* _GIVEN EXERCISE_: Determine how many lines below hold the string "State". Reply with the number alone.

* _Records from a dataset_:
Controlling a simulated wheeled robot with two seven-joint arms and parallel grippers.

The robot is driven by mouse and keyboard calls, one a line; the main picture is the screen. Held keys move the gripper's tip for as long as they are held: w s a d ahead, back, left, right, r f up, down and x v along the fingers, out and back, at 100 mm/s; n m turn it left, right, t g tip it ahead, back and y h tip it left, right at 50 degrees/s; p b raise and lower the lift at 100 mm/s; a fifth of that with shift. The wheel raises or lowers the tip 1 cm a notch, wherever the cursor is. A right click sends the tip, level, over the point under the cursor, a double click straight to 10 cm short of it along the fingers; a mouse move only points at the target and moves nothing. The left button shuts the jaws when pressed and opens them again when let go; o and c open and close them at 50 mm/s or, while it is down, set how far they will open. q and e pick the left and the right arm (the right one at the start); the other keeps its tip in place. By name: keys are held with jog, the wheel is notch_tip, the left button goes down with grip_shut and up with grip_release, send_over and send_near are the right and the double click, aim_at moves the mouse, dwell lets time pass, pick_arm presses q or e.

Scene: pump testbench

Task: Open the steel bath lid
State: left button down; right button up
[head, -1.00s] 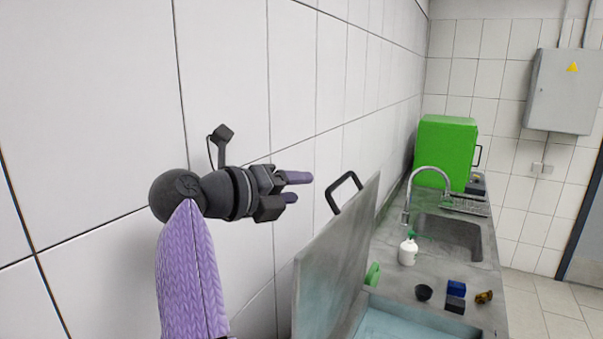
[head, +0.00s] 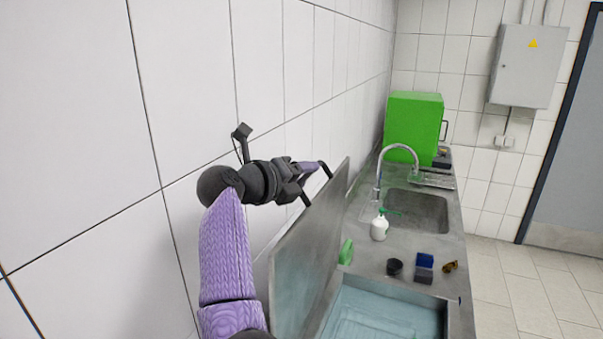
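The steel bath lid (head: 310,245) stands raised and tilted up close to the tiled wall, at the left edge of the steel bath (head: 440,315). The bath's pale blue inside shows to the right of the lid.
A white bottle (head: 379,228), a green object (head: 346,252), a black cup (head: 394,267), a blue box (head: 425,261) and a brass part (head: 450,266) stand on the counter beyond the bath. A sink (head: 418,210) and a green cabinet (head: 412,128) lie farther back.

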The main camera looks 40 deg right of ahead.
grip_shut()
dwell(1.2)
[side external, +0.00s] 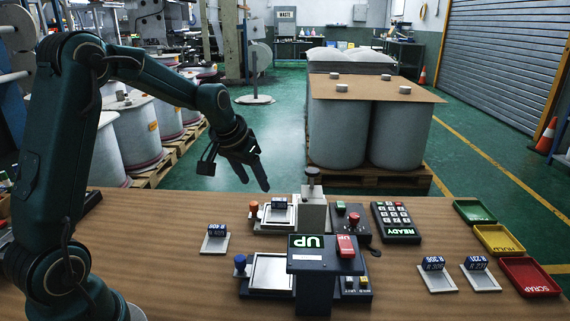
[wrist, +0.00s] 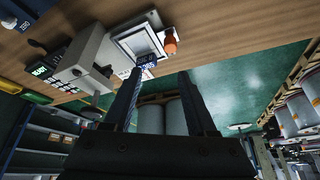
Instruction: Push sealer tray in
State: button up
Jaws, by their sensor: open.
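The sealer tray (side external: 270,219) is a pale framed plate with an orange knob (side external: 254,207) at its left side. It sticks out to the left of the grey sealer block (side external: 313,213), which has a dark knob on top. A small blue-labelled piece (side external: 280,203) is on the tray. My gripper (side external: 256,174) hangs open and empty above and behind the tray, apart from it. In the wrist view the open fingers (wrist: 158,85) reach toward the tray (wrist: 137,40), its orange knob (wrist: 170,46) and the labelled piece (wrist: 147,59).
A READY keypad (side external: 397,222) and green, yellow and red bins (side external: 528,277) are to the right. Labelled pieces stand on plates left and right. The bench left of the tray is mostly clear.

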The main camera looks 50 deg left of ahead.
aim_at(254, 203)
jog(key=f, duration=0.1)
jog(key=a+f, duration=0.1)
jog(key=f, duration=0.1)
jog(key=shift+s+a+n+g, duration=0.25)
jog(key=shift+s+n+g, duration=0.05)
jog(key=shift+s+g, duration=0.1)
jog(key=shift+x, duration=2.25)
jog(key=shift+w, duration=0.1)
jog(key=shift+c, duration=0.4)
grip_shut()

* _THE OUTPUT_: 2